Sa volonté de se maintenir au pouvoir contre le verdict des urnes qui aurait pu, s’il faisait partie de la noria des bénis Oui-Oui et autres satrapes qui dirigent nos pseudos États africains en particulier francophones, bénéficié de l’onction de ladite « communauté internationale » offre donc incontestablement une occasion rêvée à cette dernière (dans les coulisses de laquelle s’active bien entendu sans ménagement la France) de lui faire payer son irrévérence.

En définitive, la subite et étonnante conversion de la « communauté » dite « internationale » à la défense de la transparence électorale en Côte d’ivoire, et l’hallali contre Laurent Bagbo qui s’ensuit aujourd’hui, n’est que l’expression du prix de cette irrévérence. Que les Africains ne s’y trompent pas.

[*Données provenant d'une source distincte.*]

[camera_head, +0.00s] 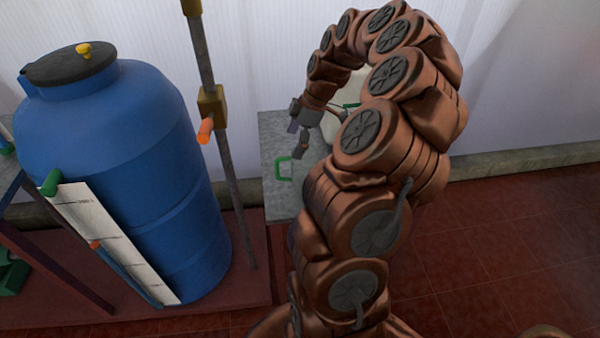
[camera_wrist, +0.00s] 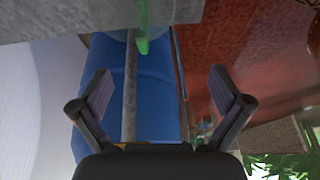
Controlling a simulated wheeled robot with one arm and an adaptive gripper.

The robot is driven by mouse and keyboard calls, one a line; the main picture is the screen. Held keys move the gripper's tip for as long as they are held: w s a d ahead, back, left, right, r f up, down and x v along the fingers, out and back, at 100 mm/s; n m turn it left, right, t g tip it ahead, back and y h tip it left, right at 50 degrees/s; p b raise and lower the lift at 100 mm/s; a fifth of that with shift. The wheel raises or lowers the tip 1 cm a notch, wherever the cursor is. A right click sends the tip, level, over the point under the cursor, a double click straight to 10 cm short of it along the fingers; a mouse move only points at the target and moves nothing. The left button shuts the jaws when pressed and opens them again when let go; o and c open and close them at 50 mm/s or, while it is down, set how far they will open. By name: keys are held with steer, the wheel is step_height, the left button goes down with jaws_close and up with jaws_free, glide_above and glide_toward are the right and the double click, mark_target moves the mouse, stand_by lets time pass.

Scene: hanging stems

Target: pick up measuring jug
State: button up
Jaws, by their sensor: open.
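The measuring jug shows in the head view as a green handle (camera_head: 279,168) over the grey table; its clear body is hard to make out and partly hidden by my arm. In the wrist view the jug's green handle (camera_wrist: 142,44) is at the top centre, with a pale see-through body above it at the picture's edge. My gripper (camera_head: 301,150) is just above and right of the handle in the head view. In the wrist view my gripper (camera_wrist: 162,82) has its two fingers spread wide, with nothing between them. The handle appears beyond the fingertips.
The grey table (camera_head: 275,130) stands against the pale wall. A pale container (camera_head: 355,92) with a green part is mostly behind my arm. A large blue barrel (camera_head: 125,170) and a metal post (camera_head: 228,185) with an orange knob (camera_head: 205,130) stand left. Red tiled floor is clear at right.

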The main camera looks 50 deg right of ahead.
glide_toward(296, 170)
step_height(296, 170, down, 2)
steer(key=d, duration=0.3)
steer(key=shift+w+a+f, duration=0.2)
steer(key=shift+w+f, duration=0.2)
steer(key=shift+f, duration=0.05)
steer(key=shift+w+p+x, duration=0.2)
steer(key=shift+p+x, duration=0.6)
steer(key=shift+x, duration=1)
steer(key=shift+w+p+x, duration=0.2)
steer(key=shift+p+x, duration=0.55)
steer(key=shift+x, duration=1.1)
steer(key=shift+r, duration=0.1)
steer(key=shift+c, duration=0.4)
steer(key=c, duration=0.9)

Quant à la prétendue « communauté internationale », peu importe l’issue de son bras de fer actuel avec Laurent Bagbo, elle ne gagnera fondamentalement en crédibilité que le jour où elle saura se soustraire des injonctions des pays influents utilisant au gré de leurs propres intérêts les canaux du multilatéralisme…Ce n’est que ce jour qu’elle pourra réellement réparer le sentiment d’abandon et de rancœur que partagent à juste titre aujourd’hui nombre d’authentiques démocrates africains vivant dans des pays où les élections n’ont toujours été que des grotesques parodies bénéficiant qui plus est de sa mansuétude…

NOTE :

1 - En Égypte le parti au pouvoir a remporté, presque sans rival, 95% des voix aux législatives. Au Burkina Faso, le président Blaise Campaoré sacré à la faveur d’un putsch vingt-trois ans plus tôt, s’est fait reélire avec plus de 80% de voix au premier tour (canard enchaîné du 15/12/2010).

2 - Cf. le film de Patrick Benquet intitulé la « FRANCAFRIQUE : 50 années sous le sceau du secret » diffusé par « France 2 ».